Il faut être malmené et ressentir presque physiquement l'hostilité de la jungle (avec ses sangsues, ses frelons et ses mille menaces), la cruauté aveugle des ravisseurs-extrémistes et l'égoïsme d'un gouvernement philippin plus soucieux de tuer les opposants que de sauver les otages pour appréhender le désemparement total de ces étrangers pour la plupart missionnaires et de ces infirmières indigènes qui se retrouvent traqués sans répit et traités en objets malgré des prières, négociations et imprécations répétées. Alors, quand après des centaines de jours d'horreur une équipe de télévision de Manille vient les interroger (pas les sauver !), on a la gorge serrée devant le témoignage de leur désespoir et de leur sentiment d'abandon, ou quand le personnage d'Isabelle Huppert, presque complètement brisé, explique dans un souffle que ça n'en finit pas, que "c'est long".

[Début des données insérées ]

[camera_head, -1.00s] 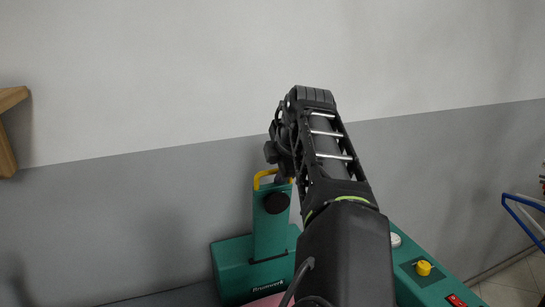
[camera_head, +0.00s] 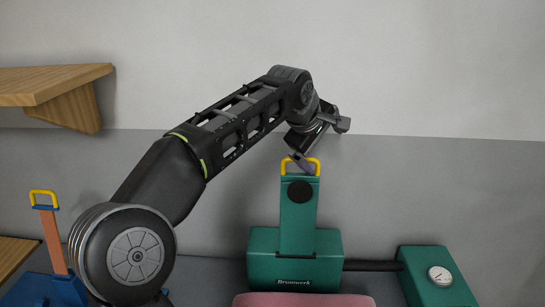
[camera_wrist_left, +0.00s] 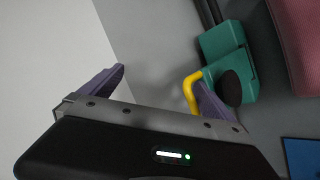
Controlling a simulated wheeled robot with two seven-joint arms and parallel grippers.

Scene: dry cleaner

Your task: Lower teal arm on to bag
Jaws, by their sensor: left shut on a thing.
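The teal arm (camera_head: 298,225) stands upright from a teal base (camera_head: 262,255) in the head view. It has a black disc on its face and a yellow handle (camera_head: 283,168) on top. In the left wrist view, the handle (camera_wrist_left: 188,96) lies against one purple finger of my left gripper (camera_wrist_left: 160,80). A pink padded surface (camera_head: 305,300) lies in front of the base, cut off by the lower edge. I cannot make out a bag. My right gripper is not in view.
A teal box with a dial (camera_head: 424,278) stands to the right, joined by a dark tube. A blue machine with an orange arm (camera_head: 53,240) stands at the left. A wooden shelf (camera_head: 50,85) is on the wall. The wall is close behind.

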Alors, tous les enjeux de ce qui se joue depuis le début devant nos yeux se déploient ouvertement. On voit l'enfant criblé de cicatrices dont la famille est morte et qui pense aller au paradis en usant de son arme. On voit les ravisseurs se moquer des implorations de celui qu'ils viennent d'exécuter, l'otage qui prend leur défense parce qu'ils ne font "que défendre leur pays", les femmes qui doivent soudain choisir entre la mort ou le viol, le médecin qui enroule un foulard sur sa tête comme un musulman...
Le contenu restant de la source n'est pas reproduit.